REAL Women has also said that the decriminalization of sex work could make Toronto a sex tourism destination. But City Councillor Kyle Rae (ward 27, Toronto-Centre Rosedale) says, half-joking, it’s “too cold most of the year” here. He supports the challenge, noting that most people are working out of their homes and are afraid of being charged under the bawdy-house provision.

Councillor Rae says that if the challenge succeeds, it would allow the city and province to regulate the sex industry. This would benefit those who have no choice but to work on the street, including those near Ryerson, he says, because regulations around public health, zoning and access to public health facilities could be set up.

Don’t expect any of this to happen soon though. Arguments in the case concluded on Oct. 26 and a decision from Justice Susan Himel of the Superior Court of Justice in Toronto isn’t expected until next spring. Even if the challenge is successful, Kendra Stanyon says they fully expect the crown to appeal to the Court of Appeal and even the Supreme Court of Canada. The case will likely be working its way through the courts for several years to come.
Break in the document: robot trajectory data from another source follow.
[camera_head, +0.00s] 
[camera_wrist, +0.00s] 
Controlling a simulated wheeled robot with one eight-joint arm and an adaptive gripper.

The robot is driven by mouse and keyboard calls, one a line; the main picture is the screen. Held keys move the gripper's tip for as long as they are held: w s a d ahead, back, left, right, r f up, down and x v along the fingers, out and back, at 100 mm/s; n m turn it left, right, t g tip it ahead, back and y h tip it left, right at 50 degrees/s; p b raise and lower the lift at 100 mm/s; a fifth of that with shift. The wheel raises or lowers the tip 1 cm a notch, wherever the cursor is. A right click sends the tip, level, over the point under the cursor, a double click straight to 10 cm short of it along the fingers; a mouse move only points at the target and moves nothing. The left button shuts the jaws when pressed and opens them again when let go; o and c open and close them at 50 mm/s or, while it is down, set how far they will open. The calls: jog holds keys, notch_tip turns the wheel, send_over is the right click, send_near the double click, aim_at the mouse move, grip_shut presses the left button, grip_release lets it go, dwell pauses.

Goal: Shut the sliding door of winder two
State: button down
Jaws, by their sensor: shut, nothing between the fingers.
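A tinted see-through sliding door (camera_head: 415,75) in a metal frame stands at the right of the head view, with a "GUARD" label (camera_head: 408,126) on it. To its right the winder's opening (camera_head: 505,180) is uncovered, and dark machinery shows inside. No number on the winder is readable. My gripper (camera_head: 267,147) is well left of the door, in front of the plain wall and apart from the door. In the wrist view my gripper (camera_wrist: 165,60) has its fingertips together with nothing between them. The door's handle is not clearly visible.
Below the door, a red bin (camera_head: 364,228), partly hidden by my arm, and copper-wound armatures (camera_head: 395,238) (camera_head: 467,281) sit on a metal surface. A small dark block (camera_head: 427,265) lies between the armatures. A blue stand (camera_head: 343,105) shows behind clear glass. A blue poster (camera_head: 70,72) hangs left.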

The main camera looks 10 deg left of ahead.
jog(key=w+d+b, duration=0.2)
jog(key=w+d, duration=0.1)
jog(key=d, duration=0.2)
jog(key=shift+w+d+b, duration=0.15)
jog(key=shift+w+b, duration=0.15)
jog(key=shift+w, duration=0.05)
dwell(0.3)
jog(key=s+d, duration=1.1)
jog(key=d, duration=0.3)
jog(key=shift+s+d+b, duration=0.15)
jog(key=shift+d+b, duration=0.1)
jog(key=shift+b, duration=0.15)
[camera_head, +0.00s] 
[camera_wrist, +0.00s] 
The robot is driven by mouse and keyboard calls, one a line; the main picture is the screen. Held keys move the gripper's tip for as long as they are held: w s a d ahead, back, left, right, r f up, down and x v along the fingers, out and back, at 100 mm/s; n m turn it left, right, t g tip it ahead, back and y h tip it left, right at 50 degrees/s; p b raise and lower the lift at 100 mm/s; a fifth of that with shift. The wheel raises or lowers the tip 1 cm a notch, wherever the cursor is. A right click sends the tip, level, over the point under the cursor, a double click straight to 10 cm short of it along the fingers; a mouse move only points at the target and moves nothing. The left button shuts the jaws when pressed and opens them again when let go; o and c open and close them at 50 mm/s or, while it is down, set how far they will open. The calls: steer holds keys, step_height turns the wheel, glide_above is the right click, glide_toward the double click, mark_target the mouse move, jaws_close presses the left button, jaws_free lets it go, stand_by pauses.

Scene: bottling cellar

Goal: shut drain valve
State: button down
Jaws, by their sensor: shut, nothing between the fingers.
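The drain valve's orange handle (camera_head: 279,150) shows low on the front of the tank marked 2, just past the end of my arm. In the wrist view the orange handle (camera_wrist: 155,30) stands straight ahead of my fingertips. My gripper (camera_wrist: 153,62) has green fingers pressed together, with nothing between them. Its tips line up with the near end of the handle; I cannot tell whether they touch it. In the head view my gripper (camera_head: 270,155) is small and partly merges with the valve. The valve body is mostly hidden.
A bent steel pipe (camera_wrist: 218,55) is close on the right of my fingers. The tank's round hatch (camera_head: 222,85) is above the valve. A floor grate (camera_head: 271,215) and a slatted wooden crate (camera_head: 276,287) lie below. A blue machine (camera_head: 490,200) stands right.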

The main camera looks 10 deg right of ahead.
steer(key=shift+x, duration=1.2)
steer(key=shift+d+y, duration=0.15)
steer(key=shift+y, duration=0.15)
In the meantime, students and sex workers alike will continue to endure the dangers associated with the vocation. Though the Internet has allowed many people to work indoors, their jobs remain largely illegal. And with the law forcing many of them out onto the street to find work, both their lives and the safety of Ryerson students are in jeopardy.

“You talk to any young woman and they’ll tell you they get hassled all the time,” says Juurlink. “Legalization only addresses some of the issues. But it will make them safer.”